⟨

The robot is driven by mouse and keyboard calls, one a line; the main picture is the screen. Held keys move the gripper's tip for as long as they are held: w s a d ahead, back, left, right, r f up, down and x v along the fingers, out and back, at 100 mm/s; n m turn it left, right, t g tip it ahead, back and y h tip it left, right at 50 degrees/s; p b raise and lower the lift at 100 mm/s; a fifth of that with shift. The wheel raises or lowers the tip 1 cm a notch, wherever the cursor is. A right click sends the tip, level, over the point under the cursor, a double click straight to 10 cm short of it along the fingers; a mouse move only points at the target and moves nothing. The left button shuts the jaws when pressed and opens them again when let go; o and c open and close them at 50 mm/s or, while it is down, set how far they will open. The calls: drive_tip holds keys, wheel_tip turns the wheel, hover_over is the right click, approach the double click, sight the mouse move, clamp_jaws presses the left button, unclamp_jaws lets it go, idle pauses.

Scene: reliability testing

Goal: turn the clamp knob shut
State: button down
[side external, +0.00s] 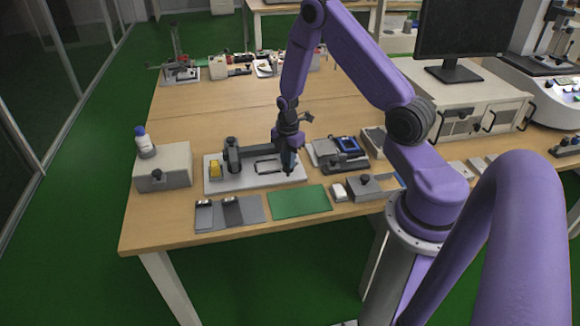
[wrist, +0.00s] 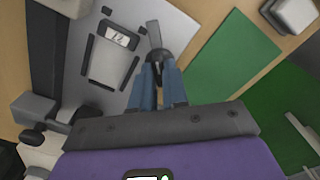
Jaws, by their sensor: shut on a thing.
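The dark clamp knob (wrist: 159,57) shows in the wrist view at my fingertips, with a short grey bar (wrist: 153,34) sticking out beyond it. My gripper (wrist: 158,72) is shut on the knob, one blue-grey finger on each side. In the side view my gripper (side external: 289,168) points down at the right end of the light grey fixture plate (side external: 213,187), and its fingers hide the knob. A flat grey piece framed by dark bars (wrist: 110,62) lies on the plate beside the knob. How far the knob is turned cannot be told.
A dark post with an arm (side external: 232,155) and a yellow part (side external: 215,168) stand on the plate's left. A green mat (side external: 300,203) and a grey tray (side external: 252,209) lie in front. A box (side external: 163,168) with a bottle (side external: 143,140) is left.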

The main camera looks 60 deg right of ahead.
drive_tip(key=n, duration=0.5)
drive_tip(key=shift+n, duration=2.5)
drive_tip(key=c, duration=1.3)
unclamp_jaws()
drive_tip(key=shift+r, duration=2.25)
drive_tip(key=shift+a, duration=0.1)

⟩

Copy out every line of the material above that mentions the word "button".

The robot is driven by mouse and keyboard calls, one a line; the main picture is the screen. Held keys move the gripper's tip for as long as they are held: w s a d ahead, back, left, right, r f up, down and x v along the fingers, out and back, at 100 mm/s; n m turn it left, right, t g tip it ahead, back and y h tip it left, right at 50 degrees/s; p b raise and lower the lift at 100 mm/s; a fifth of that with shift. The wheel raises or lowers the tip 1 cm a notch, wherever the cursor is. A right click sends the tip, level, over the point under the cursor, a double click straight to 10 cm short of it along the fingers; a mouse move only points at the target and moves nothing. The left button shuts the jaws when pressed and opens them again when let go; o and c open and close them at 50 mm/s or, while it is down, set how far they will open. The calls: drive_tip holds keys, wheel_tip turns the wheel, hover_over is the right click, approach the double click, sight the mouse move, clamp_jaws presses the left button, unclamp_jaws lets it go, idle pauses.
State: button down

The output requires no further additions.